Neo-Nazi skinhead thriller

One of the most terrifying moments in Green Room comes just 15 minutes in, when punk outfit The Ain’t Rights, the heroes of our story, provocatively belt out a cover of the Dead Kennedys’ classic, Nazi Punks F... Off, to a hostile audience of skinheads.

 

GREEN ROOM

Director: Jeremy Saulnier
Cast: Anton Yelchin, Imogen Poots, Alia Shawkat, Joe Cole, Callum Turner, Patrick Stewart
Rating: (R18)
Three and a a half stars (out of five)

 

It’ll ring true for anyone who’s experienced that kind of extreme tension at a gig, when it feels like the crowd might attack the band or vice versa, and it exemplifies the feeling this music can conjure  in the right hands.

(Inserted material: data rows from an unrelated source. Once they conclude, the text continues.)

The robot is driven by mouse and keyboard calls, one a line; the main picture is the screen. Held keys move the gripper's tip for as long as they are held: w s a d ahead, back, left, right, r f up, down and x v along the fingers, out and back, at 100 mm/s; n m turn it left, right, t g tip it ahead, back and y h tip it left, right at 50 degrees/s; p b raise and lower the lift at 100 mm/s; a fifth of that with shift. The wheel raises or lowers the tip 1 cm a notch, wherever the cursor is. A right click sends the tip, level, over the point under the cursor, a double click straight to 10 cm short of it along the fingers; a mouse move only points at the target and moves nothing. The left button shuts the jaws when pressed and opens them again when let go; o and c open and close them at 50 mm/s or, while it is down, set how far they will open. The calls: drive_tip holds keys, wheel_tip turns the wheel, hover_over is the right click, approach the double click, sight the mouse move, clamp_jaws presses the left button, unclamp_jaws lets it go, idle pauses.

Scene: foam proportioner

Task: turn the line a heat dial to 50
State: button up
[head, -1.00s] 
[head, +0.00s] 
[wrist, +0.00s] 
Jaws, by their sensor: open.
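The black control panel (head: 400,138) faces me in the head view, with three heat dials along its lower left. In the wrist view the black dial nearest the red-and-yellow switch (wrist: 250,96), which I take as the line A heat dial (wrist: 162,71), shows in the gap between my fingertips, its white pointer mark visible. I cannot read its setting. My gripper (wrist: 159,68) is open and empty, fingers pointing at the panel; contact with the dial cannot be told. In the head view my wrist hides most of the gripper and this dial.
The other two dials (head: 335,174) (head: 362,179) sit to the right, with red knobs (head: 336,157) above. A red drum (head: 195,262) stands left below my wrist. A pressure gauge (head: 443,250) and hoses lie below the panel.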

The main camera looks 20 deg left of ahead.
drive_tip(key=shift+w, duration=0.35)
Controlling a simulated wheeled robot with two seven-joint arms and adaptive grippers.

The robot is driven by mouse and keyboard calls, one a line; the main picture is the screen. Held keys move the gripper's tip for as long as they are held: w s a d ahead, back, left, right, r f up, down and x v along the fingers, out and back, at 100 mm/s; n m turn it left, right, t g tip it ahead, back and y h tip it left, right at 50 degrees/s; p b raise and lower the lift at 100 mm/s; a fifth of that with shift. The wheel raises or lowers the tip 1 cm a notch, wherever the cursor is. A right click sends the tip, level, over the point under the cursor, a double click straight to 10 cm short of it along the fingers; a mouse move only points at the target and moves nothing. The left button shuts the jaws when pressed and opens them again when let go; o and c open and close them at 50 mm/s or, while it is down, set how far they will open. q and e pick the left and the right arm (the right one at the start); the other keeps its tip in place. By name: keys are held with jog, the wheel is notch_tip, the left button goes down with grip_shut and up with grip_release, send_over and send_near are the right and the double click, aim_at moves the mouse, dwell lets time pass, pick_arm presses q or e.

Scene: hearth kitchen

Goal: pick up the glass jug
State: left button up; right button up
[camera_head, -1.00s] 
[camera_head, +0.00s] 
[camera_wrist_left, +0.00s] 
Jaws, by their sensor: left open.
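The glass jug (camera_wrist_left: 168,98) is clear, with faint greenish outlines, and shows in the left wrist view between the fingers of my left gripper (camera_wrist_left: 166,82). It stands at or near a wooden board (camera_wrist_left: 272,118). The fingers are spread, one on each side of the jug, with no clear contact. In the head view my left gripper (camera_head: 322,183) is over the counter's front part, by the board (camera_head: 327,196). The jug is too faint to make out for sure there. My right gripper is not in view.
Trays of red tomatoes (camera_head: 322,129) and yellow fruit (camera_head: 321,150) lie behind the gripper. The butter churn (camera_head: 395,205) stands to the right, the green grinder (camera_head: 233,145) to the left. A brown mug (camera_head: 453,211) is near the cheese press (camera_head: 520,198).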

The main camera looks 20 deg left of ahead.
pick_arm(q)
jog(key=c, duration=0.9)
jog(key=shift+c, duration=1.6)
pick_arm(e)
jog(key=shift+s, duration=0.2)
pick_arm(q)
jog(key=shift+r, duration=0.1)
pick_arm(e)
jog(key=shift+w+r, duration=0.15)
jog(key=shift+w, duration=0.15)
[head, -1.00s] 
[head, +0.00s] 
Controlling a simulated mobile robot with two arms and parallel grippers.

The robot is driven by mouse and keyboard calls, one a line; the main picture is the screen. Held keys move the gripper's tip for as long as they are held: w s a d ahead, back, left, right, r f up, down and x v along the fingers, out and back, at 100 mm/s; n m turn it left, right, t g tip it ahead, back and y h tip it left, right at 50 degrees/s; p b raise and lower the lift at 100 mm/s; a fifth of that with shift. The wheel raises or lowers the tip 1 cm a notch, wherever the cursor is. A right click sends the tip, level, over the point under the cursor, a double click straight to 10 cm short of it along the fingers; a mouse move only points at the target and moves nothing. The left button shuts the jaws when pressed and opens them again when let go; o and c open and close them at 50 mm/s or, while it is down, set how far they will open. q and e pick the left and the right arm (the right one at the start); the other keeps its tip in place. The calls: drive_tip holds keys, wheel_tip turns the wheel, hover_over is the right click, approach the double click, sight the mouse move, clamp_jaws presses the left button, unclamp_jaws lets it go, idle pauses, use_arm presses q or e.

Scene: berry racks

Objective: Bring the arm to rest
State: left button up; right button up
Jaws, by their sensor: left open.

For ordinary viewers this should hopefully be the most directly relatable aspect here, as what happens next makes it look like a long-haired lovefest by comparison, when the out-of-their-depth band members, having finished playing at this neo-Nazi dive just south of Nowheresville, witness the aftermath of a murder in the backstage green room.

As they fight to escape their increasingly worsening predicament, the undercurrent of menace is ratcheted up to full-blown intensity once bar owner Darcy (Patrick Stewart) arrives.

Playing irresistibly against type, Stewart is unassumingly sinister, if underutilised, but the extensive supporting cast are great also, particularly the late Anton Yelchin who, as the mild-mannered, perpetually startled bassist Pat, gives the most affecting performance on offer.

At its core this is a horror/thriller that, like a good punk song, aims to hit you squarely in the gut, and for the most part it’s suitably nasty, brutal, bloody and efficient, if not quite as ingenious or chilling as I would have liked.